The listing below should be printed exactly, every line of it. Skip the pictures.

- - - - -

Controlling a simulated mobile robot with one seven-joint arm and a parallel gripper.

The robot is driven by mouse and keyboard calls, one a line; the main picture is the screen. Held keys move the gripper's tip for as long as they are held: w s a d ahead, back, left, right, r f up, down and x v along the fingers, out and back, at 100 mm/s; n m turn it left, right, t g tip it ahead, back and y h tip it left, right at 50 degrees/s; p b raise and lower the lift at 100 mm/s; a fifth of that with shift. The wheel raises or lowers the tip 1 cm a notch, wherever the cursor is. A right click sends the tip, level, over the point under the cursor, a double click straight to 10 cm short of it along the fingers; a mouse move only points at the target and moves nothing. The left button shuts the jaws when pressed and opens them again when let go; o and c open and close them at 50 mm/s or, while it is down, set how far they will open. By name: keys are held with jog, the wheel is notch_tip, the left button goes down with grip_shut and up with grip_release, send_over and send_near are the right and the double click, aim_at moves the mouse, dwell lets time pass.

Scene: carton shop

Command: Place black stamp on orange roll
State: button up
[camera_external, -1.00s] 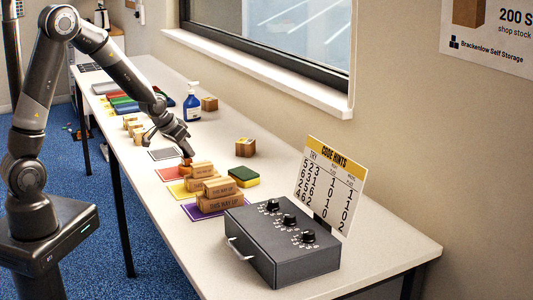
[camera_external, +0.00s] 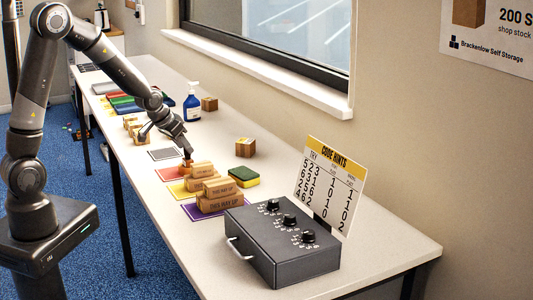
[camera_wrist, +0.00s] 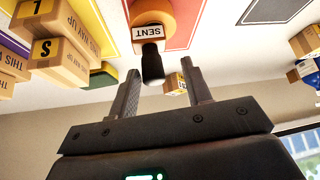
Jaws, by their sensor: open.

- - - - -

REPLY TO THE EXERCISE
Controlling a simulated mobile robot with one seven-joint arm and a parallel gripper.

The robot is driven by mouse and keyboard calls, one a line; the main picture is the screen. Held keys move the gripper's tip for as long as they are held: w s a d ahead, back, left, right, r f up, down and x v along the fingers, out and back, at 100 mm/s; n m turn it left, right, t g tip it ahead, back and y h tip it left, right at 50 degrees/s; p b raise and lower the lift at 100 mm/s; a fifth of that with shift. The wheel raises or lowers the tip 1 cm a notch, wherever the cursor is. A right click sends the tip, level, over the point under the cursor, a double click straight to 10 cm short of it along the fingers; a mouse move only points at the target and moves nothing. The left button shuts the jaws when pressed and opens them again when let go; o and c open and close them at 50 mm/s or, while it is down, set how far they will open. By name: keys are held with jog, the wheel is notch_tip, the left button goes down with grip_shut and up with grip_release, send_over and send_near are the right and the double click, aim_at moves the mouse, dwell lets time pass.

Scene: carton shop

Command: Place black stamp on orange roll
State: button up
[camera_external, -1.00s] 
[camera_external, +0.00s] 
[camera_wrist, +0.00s] 
Jaws, by their sensor: open.

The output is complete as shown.